Dünden sonra, yarından önce...

Dün bir kez daha, "hayat işte, alacak nefesler sayılı ve bitti mi, her şey bahane..." dedirten bir gün oldu... Ben bazen annemi her gün göremiyorum ama O neredeyse her akşam evimize konuk oluyordu; gülüşü, gamzesi, sohbet eder gibi haber sunuşu, esprili tarzıyla seviyorduk O'ndan haber dinlemeyi ve kimselere randevu vermiyorduk bu yüzden, akşam saatlerinde...

Aslında ne güzel değil mi, ömrün son anlarına kadar çalışmak, üretmek ve bir gazetecinin dediği gibi bir çınar gibi ayakta ölmek...

Dün bu yüzden dedim ki kendi kendime; yaşlansan da iyi olmak, iyi hissetmek ve ayakta kalabilmek için vücuduna çok iyi bakmalısın.
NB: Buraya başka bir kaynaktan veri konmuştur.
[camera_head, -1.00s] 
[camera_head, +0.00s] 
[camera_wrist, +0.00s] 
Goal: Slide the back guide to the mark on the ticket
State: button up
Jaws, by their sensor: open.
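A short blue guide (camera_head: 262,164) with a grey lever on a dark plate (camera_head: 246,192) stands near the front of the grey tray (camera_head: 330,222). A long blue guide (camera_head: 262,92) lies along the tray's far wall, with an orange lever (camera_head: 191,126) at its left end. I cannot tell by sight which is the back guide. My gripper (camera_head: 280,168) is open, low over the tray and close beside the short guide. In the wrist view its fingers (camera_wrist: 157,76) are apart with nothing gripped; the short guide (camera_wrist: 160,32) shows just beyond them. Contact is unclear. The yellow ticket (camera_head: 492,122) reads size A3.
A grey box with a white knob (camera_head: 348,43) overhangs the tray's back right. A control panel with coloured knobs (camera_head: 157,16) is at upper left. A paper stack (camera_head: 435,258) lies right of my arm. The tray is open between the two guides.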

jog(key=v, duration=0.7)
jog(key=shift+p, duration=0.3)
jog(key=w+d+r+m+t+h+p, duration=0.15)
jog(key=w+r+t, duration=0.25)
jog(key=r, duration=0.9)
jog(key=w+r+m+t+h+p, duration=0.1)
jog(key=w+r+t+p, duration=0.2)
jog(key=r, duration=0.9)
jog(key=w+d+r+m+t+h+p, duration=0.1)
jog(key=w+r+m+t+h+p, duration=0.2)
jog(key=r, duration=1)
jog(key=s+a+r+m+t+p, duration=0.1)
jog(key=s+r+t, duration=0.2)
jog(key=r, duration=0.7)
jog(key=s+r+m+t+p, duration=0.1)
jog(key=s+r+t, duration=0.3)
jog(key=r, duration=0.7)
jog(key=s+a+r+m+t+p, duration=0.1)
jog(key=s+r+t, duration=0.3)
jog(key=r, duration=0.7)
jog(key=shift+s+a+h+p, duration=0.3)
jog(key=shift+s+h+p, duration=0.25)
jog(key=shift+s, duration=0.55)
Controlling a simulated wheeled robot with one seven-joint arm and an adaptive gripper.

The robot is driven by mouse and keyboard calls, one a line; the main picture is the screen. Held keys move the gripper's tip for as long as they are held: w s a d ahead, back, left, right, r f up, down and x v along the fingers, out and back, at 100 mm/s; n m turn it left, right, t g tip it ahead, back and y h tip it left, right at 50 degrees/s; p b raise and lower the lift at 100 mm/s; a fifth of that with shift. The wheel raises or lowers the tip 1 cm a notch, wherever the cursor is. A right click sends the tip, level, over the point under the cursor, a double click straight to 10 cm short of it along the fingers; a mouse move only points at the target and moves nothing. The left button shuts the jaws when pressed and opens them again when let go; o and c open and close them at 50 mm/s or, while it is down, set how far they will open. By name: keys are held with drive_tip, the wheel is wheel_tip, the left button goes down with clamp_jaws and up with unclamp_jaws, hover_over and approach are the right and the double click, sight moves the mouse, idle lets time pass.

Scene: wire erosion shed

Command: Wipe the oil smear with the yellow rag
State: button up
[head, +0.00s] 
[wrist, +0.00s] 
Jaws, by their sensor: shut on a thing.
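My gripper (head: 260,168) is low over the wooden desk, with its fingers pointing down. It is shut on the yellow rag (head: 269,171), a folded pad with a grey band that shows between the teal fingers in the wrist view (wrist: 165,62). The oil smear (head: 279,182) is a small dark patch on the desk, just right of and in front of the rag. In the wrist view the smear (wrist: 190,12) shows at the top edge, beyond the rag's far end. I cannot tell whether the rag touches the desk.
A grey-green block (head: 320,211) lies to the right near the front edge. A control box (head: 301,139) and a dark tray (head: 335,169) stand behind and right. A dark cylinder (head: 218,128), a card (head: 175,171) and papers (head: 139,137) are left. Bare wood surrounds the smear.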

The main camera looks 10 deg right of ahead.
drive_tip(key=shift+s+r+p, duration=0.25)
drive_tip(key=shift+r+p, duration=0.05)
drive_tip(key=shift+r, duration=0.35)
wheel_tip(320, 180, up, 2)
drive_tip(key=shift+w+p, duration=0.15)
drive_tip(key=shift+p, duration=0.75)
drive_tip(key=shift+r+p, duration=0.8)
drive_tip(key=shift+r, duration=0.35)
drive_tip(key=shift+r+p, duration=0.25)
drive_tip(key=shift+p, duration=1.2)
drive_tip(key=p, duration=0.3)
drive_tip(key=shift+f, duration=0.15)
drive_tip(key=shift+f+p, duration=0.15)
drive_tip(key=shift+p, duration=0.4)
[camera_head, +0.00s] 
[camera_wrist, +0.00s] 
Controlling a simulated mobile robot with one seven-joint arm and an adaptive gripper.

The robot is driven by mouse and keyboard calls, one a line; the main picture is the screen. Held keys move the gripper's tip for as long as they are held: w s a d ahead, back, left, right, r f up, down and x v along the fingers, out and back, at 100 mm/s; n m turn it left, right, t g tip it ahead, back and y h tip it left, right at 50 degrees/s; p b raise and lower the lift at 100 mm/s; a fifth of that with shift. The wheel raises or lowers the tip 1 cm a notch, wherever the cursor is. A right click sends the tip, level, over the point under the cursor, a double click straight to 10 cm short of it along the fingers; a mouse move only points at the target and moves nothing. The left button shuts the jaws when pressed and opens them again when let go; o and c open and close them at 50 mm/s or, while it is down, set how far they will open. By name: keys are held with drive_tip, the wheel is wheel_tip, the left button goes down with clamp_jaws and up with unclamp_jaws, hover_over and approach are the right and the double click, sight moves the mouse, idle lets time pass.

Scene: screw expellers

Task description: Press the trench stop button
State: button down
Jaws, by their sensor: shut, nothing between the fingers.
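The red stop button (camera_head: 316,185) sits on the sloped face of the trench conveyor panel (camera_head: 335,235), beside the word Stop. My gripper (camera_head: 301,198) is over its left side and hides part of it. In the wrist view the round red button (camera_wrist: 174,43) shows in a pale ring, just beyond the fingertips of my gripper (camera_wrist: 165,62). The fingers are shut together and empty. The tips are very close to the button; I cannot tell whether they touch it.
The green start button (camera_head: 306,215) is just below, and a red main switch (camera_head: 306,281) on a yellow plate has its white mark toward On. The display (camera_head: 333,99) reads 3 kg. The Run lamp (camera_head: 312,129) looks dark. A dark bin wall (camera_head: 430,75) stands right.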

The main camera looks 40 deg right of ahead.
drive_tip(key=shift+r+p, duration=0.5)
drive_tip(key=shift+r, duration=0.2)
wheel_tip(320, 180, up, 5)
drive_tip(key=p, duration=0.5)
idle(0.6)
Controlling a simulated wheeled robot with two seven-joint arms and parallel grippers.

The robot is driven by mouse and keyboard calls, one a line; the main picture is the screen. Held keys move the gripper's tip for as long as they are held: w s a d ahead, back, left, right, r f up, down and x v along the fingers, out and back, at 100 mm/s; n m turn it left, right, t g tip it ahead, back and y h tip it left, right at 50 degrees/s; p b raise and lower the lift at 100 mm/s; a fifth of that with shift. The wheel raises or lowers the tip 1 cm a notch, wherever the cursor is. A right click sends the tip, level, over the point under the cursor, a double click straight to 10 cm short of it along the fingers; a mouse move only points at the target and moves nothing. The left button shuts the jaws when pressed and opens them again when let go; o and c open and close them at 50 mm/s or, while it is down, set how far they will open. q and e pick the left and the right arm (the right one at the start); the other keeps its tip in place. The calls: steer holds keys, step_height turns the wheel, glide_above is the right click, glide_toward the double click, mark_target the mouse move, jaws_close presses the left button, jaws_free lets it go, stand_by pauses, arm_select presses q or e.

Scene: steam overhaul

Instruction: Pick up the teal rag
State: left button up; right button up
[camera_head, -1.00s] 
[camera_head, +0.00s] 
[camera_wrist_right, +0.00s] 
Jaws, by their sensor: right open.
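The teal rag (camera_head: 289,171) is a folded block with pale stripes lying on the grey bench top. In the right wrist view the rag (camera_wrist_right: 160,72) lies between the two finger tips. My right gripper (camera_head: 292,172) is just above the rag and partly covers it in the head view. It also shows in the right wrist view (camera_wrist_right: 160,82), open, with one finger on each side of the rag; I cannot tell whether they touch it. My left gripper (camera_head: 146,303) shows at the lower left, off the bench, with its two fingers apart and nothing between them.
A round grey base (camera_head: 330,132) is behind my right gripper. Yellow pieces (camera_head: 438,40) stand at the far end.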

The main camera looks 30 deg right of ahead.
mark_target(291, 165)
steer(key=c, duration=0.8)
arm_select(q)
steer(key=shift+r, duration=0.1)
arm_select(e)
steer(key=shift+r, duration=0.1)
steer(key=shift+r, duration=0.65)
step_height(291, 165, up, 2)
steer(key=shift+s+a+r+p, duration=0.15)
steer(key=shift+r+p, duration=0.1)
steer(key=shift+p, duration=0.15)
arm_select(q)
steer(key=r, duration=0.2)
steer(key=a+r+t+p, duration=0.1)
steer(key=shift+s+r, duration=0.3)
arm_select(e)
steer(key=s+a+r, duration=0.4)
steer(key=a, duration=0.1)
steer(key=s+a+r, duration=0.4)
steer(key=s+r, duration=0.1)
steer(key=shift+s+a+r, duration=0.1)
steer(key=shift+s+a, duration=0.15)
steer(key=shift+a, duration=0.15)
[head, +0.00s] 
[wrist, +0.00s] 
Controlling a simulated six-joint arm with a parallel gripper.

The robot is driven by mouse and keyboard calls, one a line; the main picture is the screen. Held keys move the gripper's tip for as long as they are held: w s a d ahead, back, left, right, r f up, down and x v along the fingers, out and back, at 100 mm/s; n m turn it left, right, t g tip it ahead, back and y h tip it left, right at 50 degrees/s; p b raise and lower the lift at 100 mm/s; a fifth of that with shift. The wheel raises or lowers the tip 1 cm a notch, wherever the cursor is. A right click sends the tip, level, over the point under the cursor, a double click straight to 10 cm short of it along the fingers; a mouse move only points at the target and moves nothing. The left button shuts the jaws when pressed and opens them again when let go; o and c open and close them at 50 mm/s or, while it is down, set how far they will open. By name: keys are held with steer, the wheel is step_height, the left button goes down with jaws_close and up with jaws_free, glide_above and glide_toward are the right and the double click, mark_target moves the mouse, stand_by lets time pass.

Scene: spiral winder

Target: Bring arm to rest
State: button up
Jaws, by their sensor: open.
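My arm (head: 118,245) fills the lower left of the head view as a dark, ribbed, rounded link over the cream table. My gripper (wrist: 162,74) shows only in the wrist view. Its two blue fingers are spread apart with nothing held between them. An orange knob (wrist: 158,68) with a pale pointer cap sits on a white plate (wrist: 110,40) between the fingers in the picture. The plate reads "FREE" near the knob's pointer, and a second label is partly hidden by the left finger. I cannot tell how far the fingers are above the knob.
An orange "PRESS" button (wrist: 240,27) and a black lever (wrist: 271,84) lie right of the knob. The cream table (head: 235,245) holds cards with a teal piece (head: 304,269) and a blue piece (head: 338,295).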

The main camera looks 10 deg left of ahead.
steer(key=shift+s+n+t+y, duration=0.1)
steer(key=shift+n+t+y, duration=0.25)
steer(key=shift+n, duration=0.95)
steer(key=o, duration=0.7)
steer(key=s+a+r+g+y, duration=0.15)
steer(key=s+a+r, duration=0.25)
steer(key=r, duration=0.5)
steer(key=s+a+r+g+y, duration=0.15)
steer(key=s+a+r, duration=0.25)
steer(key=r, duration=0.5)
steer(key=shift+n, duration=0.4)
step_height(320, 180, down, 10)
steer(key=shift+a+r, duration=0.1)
Bunun için de vücuduna zararlı ne varsa hayatından çıkarmalısın, öncelikle de şu kilolarını... İlk hedefin bu olmalı; sağlıklı bir vücut!

Ve sonraki hedefim de, hayatın nasıl kısa olduğunu hiç unutmadan, hayatta bana keyif veren şeyleri ıskalamadan yaşamak... Şu yaşıma kadar oturtamadığım dengeleri artık oturtmak ve "işin sırrı dengede" lafını kendim için anlamlı ve uygulanabilir kılmak...

Şair'in dediği gibi;

Ömür dediğin üç gündür; dün geldi geçti, yarın meçhuldür
O halde ömür dediğin bir gündür, o da bugündür...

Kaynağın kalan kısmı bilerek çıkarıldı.